La curatrice de l’exposition, Daniela Palazzoli, a mis l’accent sur les quatre premières phases du parcours artistique de «l’enfant prodige» du futurisme italien.
«Un parcours amorcé dès l’enfance et qui a ensuite traversé les années sombres et difficiles de la Première Guerre mondiale lorsqu’en 1914, Conti a découvert le futurisme par le biais d’Umberto Boccioni pour s’approcher dans les années 20 de la métaphysique et des valeurs plastiques prônées par le peintre italien Giorgio de Chirico avant de revenir au classicisme», explique-t-elle.
«Cette ultime période est la plus importante. Son premier grand amour a conduit Primo Conti à une ampleur de vues qui a été le prélude à une continuité entre l’art et la vie et à une vision globale du futur», note pour conclure Daniela Palazzoli.
swissinfo, Gemma d’Urso, Lugano
L’exposition s’intitule La dinamo futurista. Omaggio a Umberto Boccioni, Primo Conti – Disegni per Harriet Quien, ‘La donna che venne dal mare’, 1912-1925.
Elle a ouvert ses portes le 15 février au Musée d’art de la ville de Lugano (Villa Malpensata).
Elle y restera jusqu’au 19 avril avant de prendre le chemin de la Calabre.
Le manifeste.
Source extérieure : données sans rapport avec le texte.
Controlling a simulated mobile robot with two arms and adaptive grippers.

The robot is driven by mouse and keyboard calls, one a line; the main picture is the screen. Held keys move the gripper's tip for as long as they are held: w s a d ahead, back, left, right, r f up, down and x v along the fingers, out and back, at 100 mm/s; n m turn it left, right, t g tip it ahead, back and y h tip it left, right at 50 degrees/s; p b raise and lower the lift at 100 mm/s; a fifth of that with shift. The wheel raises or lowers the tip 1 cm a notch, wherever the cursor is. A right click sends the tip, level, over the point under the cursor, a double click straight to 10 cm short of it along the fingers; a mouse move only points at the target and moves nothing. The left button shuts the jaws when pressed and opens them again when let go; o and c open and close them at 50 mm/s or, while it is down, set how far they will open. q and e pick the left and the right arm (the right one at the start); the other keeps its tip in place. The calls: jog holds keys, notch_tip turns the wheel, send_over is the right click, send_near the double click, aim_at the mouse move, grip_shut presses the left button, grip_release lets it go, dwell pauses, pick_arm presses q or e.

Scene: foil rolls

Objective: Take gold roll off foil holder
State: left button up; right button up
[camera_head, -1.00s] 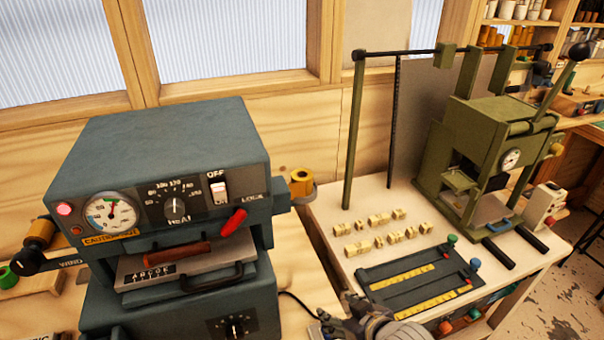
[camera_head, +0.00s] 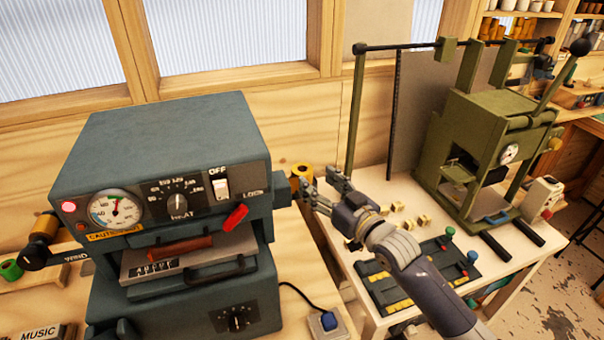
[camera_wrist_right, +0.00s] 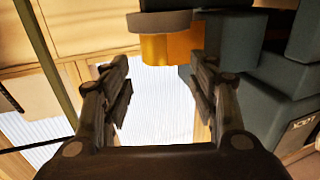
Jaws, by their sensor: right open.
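The gold roll (camera_head: 302,171) is on the foil holder at the right side of the blue-grey press, partly hidden by the press and my gripper. In the right wrist view the gold roll (camera_wrist_right: 172,48) shows at the top, against a grey-brown disc (camera_wrist_right: 160,20). My right gripper (camera_head: 318,182) is open and empty, its fingers pointing toward the roll. In the wrist view its fingertips (camera_wrist_right: 158,62) lie to either side of the roll's lower edge; I cannot tell whether they touch it. My left gripper is not in view.
The blue-grey press (camera_head: 165,160) stands close on the left of the gripper. An olive-green press (camera_head: 480,150) and several small brass blocks (camera_head: 424,220) are on the pale table at right. A blue button box (camera_head: 327,324) sits in front, with a cable.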

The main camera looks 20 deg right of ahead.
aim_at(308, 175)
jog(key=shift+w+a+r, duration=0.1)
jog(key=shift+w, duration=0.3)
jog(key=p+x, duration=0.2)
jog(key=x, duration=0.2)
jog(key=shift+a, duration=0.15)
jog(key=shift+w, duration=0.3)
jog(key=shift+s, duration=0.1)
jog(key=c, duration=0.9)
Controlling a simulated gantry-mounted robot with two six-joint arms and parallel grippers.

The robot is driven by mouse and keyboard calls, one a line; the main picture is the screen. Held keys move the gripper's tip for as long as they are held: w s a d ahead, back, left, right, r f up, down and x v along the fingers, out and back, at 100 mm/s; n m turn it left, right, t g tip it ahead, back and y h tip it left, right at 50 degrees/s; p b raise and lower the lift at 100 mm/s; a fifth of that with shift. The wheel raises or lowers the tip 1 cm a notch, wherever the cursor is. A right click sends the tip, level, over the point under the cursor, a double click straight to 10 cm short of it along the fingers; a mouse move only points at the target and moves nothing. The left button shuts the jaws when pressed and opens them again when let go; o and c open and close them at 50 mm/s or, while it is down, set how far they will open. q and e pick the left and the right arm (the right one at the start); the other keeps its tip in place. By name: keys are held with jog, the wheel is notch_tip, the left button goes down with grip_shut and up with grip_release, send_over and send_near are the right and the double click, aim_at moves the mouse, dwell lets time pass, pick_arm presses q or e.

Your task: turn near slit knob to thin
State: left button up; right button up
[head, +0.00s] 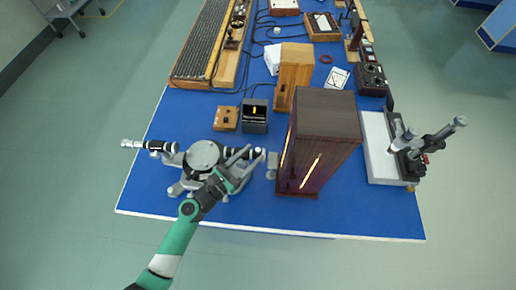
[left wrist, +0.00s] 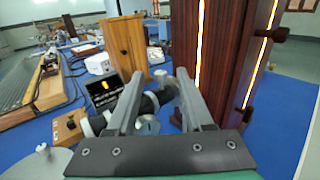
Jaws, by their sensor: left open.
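A grey and black spectrometer (head: 203,153) stands at the near left of the blue bench, its dark tube (head: 235,153) pointing right toward a tall dark wooden housing. My left gripper (head: 254,155) is over the right end of this tube. In the left wrist view, my left gripper (left wrist: 160,74) is open, its two grey fingers apart on either side of the tube's end. A small grey round part (left wrist: 160,75) shows between the fingertips, and a pale knob (left wrist: 147,125) shows lower down. I cannot tell which one is the near slit knob. My right gripper is not in view.
The dark housing (head: 320,140) with glowing slits stands close right of the gripper. A small black box (head: 255,116) and a wooden block (head: 226,118) sit behind the tube. Another instrument (head: 408,150) stands at right. The bench's near edge is mostly clear.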

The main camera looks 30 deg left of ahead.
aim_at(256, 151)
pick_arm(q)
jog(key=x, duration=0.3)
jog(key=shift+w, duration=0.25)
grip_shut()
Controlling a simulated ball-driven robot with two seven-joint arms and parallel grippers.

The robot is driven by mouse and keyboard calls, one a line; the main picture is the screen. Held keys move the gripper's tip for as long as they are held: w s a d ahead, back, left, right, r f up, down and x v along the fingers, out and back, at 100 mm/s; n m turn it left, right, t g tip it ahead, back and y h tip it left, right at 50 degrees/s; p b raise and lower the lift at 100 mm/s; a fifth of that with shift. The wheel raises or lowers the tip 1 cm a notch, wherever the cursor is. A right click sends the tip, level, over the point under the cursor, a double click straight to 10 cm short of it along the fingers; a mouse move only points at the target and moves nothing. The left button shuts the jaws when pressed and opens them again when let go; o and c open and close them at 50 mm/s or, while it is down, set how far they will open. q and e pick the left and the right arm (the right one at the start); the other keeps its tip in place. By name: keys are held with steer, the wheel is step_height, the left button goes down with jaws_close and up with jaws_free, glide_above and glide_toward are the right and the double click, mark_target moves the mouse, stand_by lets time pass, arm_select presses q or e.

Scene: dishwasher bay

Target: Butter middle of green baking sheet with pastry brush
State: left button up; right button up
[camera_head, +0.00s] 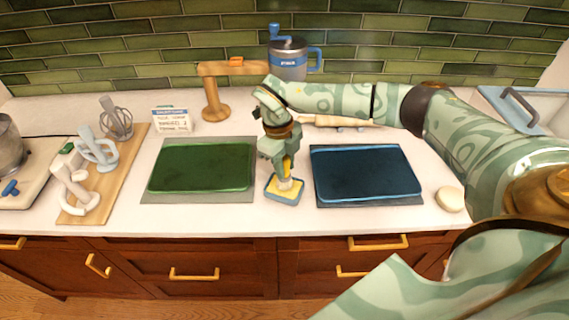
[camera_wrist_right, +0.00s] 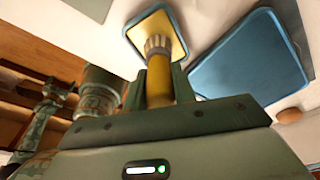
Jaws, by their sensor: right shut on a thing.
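The green baking sheet (camera_head: 202,166) lies flat on a grey mat left of centre on the counter. The blue baking sheet (camera_head: 366,172) lies on a dark mat to the right. Between them sits a small blue-rimmed butter dish (camera_head: 284,190) with a yellow inside. My right gripper (camera_head: 284,172) points down over the dish. It is shut on the pastry brush (camera_wrist_right: 159,76), whose handle is yellow. The pale bristles are at the yellow surface of the dish (camera_wrist_right: 178,22); I cannot tell if they touch.
A wooden board (camera_head: 112,172) with a whisk (camera_head: 116,120) and white tools stands left of the green sheet. A small sign (camera_head: 171,121), a wooden stand (camera_head: 215,100) and a blue-handled canister (camera_head: 288,62) are behind. A round cream object (camera_head: 450,199) lies at right.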

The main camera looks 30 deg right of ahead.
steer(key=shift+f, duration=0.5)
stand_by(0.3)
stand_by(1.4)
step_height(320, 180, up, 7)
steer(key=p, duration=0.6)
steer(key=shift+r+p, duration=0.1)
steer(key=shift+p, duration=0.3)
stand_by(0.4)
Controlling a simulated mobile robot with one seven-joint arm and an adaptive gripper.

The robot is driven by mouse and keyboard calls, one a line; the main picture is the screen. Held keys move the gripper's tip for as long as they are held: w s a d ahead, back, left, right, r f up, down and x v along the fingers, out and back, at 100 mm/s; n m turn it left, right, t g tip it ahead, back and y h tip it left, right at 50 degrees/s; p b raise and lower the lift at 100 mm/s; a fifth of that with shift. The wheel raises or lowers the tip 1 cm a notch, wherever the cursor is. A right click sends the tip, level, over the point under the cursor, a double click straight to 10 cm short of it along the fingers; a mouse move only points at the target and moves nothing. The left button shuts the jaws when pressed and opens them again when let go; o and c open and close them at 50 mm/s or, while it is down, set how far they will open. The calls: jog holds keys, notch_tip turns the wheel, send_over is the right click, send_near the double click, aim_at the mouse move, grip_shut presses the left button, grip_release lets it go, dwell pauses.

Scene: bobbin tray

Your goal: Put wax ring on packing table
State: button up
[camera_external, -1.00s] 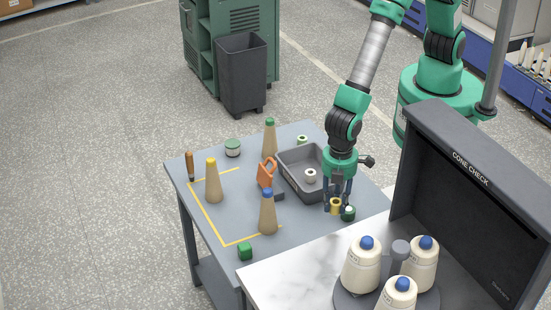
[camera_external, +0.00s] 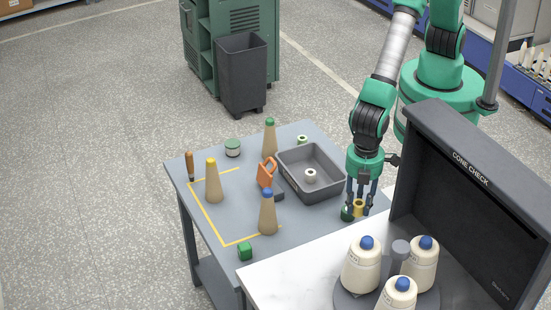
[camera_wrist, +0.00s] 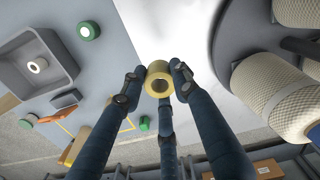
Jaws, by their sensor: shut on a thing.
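The wax ring, a yellow ring (camera_external: 358,207), is between the fingers of my gripper (camera_external: 360,208). The ring appears over the border between the grey-blue table (camera_external: 312,226) and the white marble-topped table (camera_external: 285,272). Its height above them is hard to tell. Neither table is labelled as the packing table. The grey-blue table has a yellow corner outline.
A grey tray (camera_external: 327,193) holds a white-and-dark bobbin (camera_external: 310,175). A green ring (camera_external: 346,213) stands beside my gripper. Cream cones (camera_external: 361,268) and the dark CONE CHECK booth (camera_external: 455,195) occupy the marble table.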

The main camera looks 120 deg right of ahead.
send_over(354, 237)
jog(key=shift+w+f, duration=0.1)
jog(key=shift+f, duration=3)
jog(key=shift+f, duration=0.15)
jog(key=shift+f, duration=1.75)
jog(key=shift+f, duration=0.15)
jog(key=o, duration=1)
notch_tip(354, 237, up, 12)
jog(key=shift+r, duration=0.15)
Le futurisme italien fête ses 100 ans le 20 février 2009. La naissance officielle de cette nouvelle école littéraire, fondée par la Revue internationale Poesia de Filippo Tommaso Marinetti (1876-1944) avait été annoncée le 20 février 1909 par la publication du «Manifeste du futurisme» dans le prestigieux quotidien parisien Le Figaro.
Scandale. Le roman de Marinetti rédigé en français Mafarka, le futuriste fait scandale. Il y glorifiait ceux qui choisissaient la mort violente qui couronne la jeunesse. Le livre évoquait orgies et viols et son auteur fut jugé pour outrage à la pudeur.
Révolution. Le futurisme tire ses assises de la révolution technologique du début du 20ème siècle, de la période baptisée «Belle Epoque». Il déclare une confiance illimitée dans le progrès et décrète la fin des vieilles technologies du «passéisme».